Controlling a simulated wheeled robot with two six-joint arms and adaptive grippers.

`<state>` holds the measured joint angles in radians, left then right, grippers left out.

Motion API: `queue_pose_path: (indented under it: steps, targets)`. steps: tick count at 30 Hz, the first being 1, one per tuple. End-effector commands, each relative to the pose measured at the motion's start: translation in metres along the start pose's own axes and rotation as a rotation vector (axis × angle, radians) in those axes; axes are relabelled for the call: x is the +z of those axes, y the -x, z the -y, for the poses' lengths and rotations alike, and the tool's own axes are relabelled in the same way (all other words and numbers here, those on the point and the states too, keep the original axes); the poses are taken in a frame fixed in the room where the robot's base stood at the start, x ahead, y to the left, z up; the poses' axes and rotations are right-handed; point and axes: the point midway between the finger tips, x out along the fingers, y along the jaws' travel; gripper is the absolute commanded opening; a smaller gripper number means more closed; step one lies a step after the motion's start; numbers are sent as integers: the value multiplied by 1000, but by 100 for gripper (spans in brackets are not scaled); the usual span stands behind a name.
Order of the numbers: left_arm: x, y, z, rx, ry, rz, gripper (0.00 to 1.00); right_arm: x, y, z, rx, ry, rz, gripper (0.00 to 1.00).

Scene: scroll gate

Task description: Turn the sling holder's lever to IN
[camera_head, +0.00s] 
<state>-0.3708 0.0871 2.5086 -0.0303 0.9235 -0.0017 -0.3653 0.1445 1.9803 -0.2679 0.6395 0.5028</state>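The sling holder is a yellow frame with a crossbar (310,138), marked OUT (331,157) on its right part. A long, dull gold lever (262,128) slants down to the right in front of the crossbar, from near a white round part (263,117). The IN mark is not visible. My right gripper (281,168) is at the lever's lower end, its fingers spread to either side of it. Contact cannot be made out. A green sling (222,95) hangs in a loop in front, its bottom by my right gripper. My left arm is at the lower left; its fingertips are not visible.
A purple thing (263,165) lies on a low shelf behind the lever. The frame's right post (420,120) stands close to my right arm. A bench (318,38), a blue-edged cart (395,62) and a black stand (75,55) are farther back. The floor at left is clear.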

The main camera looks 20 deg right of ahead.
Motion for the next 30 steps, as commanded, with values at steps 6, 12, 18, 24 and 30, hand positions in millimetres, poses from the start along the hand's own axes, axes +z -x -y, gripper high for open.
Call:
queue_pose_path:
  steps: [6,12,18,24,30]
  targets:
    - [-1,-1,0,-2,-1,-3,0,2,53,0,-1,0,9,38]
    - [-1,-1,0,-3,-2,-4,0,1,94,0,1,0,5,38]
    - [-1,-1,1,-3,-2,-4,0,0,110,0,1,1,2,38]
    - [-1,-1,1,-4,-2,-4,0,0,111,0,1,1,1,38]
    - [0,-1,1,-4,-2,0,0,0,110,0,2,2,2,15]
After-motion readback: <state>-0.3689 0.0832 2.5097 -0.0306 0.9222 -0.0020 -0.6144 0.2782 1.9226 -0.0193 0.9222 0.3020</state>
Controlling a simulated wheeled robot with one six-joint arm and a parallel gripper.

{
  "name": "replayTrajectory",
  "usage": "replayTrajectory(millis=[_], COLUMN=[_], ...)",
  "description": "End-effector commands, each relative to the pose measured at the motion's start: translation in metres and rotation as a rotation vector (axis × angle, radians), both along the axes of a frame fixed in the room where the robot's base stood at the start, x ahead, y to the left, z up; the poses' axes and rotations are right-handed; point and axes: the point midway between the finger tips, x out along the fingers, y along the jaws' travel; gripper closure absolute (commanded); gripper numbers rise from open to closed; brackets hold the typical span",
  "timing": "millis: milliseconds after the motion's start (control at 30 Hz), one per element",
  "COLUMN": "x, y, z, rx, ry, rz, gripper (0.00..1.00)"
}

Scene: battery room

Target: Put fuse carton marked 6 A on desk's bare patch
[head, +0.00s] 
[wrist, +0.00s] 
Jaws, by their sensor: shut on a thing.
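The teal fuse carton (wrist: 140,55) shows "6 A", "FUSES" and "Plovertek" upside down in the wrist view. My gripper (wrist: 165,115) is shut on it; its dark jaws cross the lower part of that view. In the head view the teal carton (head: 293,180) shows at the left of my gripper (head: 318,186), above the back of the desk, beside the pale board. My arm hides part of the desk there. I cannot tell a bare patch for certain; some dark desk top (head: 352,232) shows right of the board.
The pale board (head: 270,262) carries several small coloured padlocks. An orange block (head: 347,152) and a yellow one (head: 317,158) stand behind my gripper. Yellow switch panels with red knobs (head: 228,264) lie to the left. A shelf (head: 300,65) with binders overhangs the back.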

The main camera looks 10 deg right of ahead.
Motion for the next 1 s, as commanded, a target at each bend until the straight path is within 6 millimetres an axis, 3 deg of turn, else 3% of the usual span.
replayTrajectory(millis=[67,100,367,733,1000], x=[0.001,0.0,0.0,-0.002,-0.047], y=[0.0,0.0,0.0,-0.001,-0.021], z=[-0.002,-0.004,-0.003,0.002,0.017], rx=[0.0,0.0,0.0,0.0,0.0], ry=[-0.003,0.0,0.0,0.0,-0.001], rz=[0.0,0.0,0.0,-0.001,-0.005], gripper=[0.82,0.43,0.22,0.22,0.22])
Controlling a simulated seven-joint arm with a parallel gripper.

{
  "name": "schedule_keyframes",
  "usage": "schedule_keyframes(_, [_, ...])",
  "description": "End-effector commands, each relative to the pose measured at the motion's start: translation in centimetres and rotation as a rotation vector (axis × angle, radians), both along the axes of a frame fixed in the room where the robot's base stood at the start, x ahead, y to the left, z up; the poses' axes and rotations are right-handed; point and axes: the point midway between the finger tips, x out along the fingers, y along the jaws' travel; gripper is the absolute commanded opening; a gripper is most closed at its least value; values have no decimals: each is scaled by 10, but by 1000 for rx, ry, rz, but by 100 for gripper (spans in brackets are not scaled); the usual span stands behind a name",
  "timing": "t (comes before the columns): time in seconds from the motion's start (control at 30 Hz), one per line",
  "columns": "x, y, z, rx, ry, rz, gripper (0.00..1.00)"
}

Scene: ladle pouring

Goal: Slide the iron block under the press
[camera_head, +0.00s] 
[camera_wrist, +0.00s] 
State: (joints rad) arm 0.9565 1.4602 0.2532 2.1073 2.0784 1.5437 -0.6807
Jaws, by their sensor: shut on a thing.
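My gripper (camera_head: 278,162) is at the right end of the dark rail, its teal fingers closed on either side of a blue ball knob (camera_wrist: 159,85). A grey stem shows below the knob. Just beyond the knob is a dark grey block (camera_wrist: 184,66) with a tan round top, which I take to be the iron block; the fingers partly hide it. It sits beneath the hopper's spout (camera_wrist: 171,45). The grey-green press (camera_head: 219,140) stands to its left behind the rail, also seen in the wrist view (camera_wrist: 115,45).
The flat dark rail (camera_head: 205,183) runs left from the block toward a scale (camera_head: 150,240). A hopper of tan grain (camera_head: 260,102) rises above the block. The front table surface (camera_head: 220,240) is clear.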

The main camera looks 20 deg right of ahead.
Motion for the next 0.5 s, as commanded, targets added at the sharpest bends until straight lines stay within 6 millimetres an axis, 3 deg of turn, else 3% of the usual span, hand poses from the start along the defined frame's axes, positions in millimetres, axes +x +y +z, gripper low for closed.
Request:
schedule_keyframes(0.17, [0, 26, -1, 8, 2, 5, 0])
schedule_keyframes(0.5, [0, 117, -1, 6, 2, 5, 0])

-=-=-

**INSTRUCTION:** Exactly as shown, repeat every record.

**FINAL RESULT:**
Controlling a simulated wheeled robot with two six-joint arms and adaptive grippers.

`<state>` holds the measured joint angles in radians, left then right, grippers left out.

Motion API: `queue_pose_path: (indented under it: steps, targets)`. steps: tick count at 30 Hz, the first being 1, one per tuple. End-effector commands, each relative to the pose measured at the motion's start: translation in metres along the start pose's own axes and rotation as a rotation vector (axis × angle, radians) in those axes; axes are relabelled for the call: x is the +z of those axes, y the -x, z the -y, for the poses' lengths and rotations alike, and the tool's own axes are relabelled in the same way (all other words and numbers here, those on the point and the states too, keep the original axes); the poses are taken in a frame fixed in the room where the robot's base stood at the start, x ahead, y to the left, z up; the poses' axes and rotations are right-handed; point and axes: the point midway between the finger tips, x out along the fingers, y along the jaws' travel; gripper is the absolute commanded opening; a smaller gripper number means more closed; step one lies a step after the motion's start; numbers are sent as integers: the value multiplied by 1000, but by 100 for gripper (spans in brackets are not scaled); the usual span stands behind a name.
Order of the numbers: left_arm: x, y, z, rx, ry, rz, gripper (0.00 to 1.00); right_arm: x, y, z, rx, ry, rz, gripper (0.00 to 1.00).

Scene: scroll gate

Task description: Turn the sling holder's lever to IN
[camera_head, +0.00s] 
<state>-0.3708 0.0871 2.5086 -0.0303 0.9235 -0.0017 -0.3653 0.1445 1.9803 -0.2679 0.6395 0.5028</state>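The sling holder is a yellow frame with a crossbar (310,138), marked OUT (331,157) on its right part. A long, dull gold lever (262,128) slants down to the right in front of the crossbar, from near a white round part (263,117). The IN mark is not visible. My right gripper (281,168) is at the lever's lower end, its fingers spread to either side of it. Contact cannot be made out. A green sling (222,95) hangs in a loop in front, its bottom by my right gripper. My left arm is at the lower left; its fingertips are not visible.
A purple thing (263,165) lies on a low shelf behind the lever. The frame's right post (420,120) stands close to my right arm. A bench (318,38), a blue-edged cart (395,62) and a black stand (75,55) are farther back. The floor at left is clear.

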The main camera looks 20 deg right of ahead.
Motion for the next 30 steps, as commanded, with values at steps 6, 12, 18, 24 and 30, hand positions in millimetres, poses from the start along the hand's own axes, axes +z -x -y, gripper high for open.
Call:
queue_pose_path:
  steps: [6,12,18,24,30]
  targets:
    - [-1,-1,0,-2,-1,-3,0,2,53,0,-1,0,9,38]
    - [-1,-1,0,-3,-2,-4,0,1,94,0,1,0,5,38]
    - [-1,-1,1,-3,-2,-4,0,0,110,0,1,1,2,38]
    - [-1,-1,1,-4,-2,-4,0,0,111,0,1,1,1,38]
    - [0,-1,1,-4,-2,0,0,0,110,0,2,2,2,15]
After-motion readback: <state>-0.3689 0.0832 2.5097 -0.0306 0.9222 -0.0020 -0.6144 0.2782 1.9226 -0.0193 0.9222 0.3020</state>
Controlling a simulated wheeled robot with one six-joint arm and a parallel gripper.

{
  "name": "replayTrajectory",
  "usage": "replayTrajectory(millis=[_], COLUMN=[_], ...)",
  "description": "End-effector commands, each relative to the pose measured at the motion's start: translation in metres and rotation as a rotation vector (axis × angle, radians), both along the axes of a frame fixed in the room where the robot's base stood at the start, x ahead, y to the left, z up; the poses' axes and rotations are right-handed; point and axes: the point midway between the finger tips, x out along the fingers, y along the jaws' travel; gripper closure absolute (commanded); gripper numbers rise from open to closed; brackets hold the typical span",
  "timing": "millis: milliseconds after the motion's start (control at 30 Hz), one per element",
  "COLUMN": "x, y, z, rx, ry, rz, gripper (0.00..1.00)"
}

Scene: battery room

Target: Put fuse carton marked 6 A on desk's bare patch
[head, +0.00s] 
[wrist, +0.00s] 
Jaws, by their sensor: shut on a thing.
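The teal fuse carton (wrist: 140,55) shows "6 A", "FUSES" and "Plovertek" upside down in the wrist view. My gripper (wrist: 165,115) is shut on it; its dark jaws cross the lower part of that view. In the head view the teal carton (head: 293,180) shows at the left of my gripper (head: 318,186), above the back of the desk, beside the pale board. My arm hides part of the desk there. I cannot tell a bare patch for certain; some dark desk top (head: 352,232) shows right of the board.
The pale board (head: 270,262) carries several small coloured padlocks. An orange block (head: 347,152) and a yellow one (head: 317,158) stand behind my gripper. Yellow switch panels with red knobs (head: 228,264) lie to the left. A shelf (head: 300,65) with binders overhangs the back.

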The main camera looks 10 deg right of ahead.
Motion for the next 1 s, as commanded, a target at each bend until the straight path is within 6 millimetres an axis, 3 deg of turn, else 3% of the usual span.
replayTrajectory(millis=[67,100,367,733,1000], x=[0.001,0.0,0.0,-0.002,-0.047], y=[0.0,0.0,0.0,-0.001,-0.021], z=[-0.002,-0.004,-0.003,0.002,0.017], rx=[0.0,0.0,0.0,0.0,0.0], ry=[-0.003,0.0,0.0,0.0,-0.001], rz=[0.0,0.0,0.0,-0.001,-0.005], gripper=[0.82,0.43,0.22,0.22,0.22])
Controlling a simulated seven-joint arm with a parallel gripper.

{
  "name": "schedule_keyframes",
  "usage": "schedule_keyframes(_, [_, ...])",
  "description": "End-effector commands, each relative to the pose measured at the motion's start: translation in centimetres and rotation as a rotation vector (axis × angle, radians), both along the axes of a frame fixed in the room where the robot's base stood at the start, x ahead, y to the left, z up; the poses' axes and rotations are right-handed; point and axes: the point midway between the finger tips, x out along the fingers, y along the jaws' travel; gripper is the absolute commanded opening; a gripper is most closed at its least value; values have no decimals: each is scaled by 10, but by 1000 for rx, ry, rz, but by 100 for gripper (spans in brackets are not scaled); the usual span stands behind a name",
  "timing": "t (comes before the columns): time in seconds from the motion's start (control at 30 Hz), one per line",
  "columns": "x, y, z, rx, ry, rz, gripper (0.00..1.00)"
}

Scene: ladle pouring

Goal: Slide the iron block under the press
[camera_head, +0.00s] 
[camera_wrist, +0.00s] 
State: (joints rad) arm 0.9565 1.4602 0.2532 2.1073 2.0784 1.5437 -0.6807
Jaws, by their sensor: shut on a thing.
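My gripper (camera_head: 278,162) is at the right end of the dark rail, its teal fingers closed on either side of a blue ball knob (camera_wrist: 159,85). A grey stem shows below the knob. Just beyond the knob is a dark grey block (camera_wrist: 184,66) with a tan round top, which I take to be the iron block; the fingers partly hide it. It sits beneath the hopper's spout (camera_wrist: 171,45). The grey-green press (camera_head: 219,140) stands to its left behind the rail, also seen in the wrist view (camera_wrist: 115,45).
The flat dark rail (camera_head: 205,183) runs left from the block toward a scale (camera_head: 150,240). A hopper of tan grain (camera_head: 260,102) rises above the block. The front table surface (camera_head: 220,240) is clear.

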The main camera looks 20 deg right of ahead.
Motion for the next 0.5 s, as commanded, targets added at the sharpest bends until straight lines stay within 6 millimetres an axis, 3 deg of turn, else 3% of the usual span, hand poses from the start along the defined frame's axes, positions in millimetres, axes +x +y +z, gripper low for closed.
Request:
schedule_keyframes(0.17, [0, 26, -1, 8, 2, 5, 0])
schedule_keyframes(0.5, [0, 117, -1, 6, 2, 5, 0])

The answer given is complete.